● **PROBLEM**: Lines that hold the string "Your" are to be counted; give only their number.

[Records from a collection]
····················

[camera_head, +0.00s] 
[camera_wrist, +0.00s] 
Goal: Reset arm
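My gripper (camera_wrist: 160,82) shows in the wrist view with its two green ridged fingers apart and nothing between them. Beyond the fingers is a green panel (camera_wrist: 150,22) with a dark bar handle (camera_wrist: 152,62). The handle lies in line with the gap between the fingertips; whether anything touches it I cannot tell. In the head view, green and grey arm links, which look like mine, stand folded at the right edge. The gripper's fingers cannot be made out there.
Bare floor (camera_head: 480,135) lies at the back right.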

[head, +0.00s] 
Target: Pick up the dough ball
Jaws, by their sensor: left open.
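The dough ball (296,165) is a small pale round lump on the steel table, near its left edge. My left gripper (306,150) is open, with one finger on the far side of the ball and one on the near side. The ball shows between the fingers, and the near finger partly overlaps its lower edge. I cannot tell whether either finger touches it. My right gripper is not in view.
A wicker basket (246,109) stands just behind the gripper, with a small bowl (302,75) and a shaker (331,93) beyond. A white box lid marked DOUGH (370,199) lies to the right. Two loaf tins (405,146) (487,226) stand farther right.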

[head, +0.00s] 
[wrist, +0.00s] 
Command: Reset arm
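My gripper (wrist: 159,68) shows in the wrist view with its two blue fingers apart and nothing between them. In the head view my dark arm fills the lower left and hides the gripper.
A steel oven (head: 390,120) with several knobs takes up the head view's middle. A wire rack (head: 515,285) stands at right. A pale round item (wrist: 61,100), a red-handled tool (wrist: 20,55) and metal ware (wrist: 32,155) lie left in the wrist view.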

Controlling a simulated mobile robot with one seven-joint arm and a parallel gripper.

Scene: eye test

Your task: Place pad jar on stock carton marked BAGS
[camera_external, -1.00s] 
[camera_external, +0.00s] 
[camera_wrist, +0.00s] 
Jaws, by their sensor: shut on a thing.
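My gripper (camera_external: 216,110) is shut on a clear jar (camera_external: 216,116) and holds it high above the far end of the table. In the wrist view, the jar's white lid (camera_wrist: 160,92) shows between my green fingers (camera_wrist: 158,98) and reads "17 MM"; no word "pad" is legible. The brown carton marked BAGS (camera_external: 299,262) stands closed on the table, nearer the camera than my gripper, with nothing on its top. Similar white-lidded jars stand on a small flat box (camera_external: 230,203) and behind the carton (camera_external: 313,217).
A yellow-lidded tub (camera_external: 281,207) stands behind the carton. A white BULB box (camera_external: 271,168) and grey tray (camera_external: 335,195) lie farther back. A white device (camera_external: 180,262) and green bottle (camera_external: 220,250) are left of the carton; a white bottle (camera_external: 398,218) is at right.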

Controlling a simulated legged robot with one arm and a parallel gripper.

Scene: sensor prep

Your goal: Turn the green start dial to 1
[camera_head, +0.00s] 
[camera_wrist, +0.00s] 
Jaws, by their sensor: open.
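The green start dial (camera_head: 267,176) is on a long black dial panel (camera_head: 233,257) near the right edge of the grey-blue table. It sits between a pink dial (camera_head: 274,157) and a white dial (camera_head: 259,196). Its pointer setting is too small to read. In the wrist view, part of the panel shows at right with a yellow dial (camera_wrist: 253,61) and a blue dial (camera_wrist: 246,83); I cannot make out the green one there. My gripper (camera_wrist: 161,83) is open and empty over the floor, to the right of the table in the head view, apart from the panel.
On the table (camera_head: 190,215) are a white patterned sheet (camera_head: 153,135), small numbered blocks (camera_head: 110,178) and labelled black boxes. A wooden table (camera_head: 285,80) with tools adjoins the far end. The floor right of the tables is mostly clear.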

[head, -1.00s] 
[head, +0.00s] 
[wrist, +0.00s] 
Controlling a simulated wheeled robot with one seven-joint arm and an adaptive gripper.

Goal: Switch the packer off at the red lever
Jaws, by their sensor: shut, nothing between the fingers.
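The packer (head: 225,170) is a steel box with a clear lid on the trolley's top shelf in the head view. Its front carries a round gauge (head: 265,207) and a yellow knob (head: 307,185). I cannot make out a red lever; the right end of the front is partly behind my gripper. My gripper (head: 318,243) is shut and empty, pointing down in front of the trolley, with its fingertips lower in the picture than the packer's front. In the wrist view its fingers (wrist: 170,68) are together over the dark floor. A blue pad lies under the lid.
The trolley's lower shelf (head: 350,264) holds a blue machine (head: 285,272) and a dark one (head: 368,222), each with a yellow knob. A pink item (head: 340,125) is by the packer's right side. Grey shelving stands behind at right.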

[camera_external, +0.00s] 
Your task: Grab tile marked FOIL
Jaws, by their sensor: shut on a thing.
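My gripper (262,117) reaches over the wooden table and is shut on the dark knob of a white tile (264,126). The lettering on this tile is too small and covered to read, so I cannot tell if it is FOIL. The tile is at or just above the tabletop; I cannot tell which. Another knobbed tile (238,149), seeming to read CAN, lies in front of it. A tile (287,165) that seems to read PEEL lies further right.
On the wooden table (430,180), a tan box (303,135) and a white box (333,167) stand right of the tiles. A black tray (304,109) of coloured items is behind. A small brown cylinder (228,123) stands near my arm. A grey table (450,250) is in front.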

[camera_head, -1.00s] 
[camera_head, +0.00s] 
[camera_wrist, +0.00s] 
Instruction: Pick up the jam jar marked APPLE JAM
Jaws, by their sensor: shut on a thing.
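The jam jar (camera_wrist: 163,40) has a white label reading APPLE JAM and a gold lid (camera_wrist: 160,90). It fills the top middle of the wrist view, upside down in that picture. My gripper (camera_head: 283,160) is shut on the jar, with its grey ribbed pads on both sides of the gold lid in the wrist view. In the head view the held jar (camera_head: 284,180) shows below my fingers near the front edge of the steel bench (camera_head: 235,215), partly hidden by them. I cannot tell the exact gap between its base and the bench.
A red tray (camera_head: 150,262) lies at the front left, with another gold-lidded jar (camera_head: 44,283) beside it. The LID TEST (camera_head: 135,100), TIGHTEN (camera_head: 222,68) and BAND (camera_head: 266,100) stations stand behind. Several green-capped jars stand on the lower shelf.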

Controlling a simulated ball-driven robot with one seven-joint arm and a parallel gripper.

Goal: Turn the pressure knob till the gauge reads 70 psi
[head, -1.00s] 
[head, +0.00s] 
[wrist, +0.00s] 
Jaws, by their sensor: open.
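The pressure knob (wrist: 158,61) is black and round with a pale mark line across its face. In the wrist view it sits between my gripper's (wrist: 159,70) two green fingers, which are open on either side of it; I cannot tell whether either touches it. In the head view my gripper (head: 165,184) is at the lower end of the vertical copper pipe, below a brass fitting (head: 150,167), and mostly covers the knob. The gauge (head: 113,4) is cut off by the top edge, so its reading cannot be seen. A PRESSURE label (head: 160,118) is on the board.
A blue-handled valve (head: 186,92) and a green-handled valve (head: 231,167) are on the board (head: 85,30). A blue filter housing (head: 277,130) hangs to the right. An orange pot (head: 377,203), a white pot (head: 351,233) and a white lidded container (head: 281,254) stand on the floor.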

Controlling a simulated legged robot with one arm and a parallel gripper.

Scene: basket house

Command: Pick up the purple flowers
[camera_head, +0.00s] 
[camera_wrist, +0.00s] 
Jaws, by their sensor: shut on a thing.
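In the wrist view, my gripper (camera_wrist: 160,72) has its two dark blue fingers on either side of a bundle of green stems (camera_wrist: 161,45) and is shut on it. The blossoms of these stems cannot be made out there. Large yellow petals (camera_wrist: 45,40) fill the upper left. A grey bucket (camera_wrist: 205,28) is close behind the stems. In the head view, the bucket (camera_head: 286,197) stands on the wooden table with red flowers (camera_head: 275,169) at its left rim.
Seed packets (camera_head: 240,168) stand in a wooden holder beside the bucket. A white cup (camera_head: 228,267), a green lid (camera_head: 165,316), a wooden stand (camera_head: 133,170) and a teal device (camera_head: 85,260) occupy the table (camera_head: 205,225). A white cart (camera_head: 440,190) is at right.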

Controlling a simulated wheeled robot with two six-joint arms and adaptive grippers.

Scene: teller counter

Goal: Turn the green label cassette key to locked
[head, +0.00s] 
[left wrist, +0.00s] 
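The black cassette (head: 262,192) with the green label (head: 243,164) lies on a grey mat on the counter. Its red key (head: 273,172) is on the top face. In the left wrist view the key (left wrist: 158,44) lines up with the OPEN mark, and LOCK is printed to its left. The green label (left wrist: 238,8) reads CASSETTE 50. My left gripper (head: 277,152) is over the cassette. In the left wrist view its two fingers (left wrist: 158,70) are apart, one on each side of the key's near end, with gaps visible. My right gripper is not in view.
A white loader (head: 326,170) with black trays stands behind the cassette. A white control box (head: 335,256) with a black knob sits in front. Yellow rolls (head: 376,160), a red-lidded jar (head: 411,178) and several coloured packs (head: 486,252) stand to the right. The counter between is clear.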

····················

● **WRITTEN SOLUTION**: 3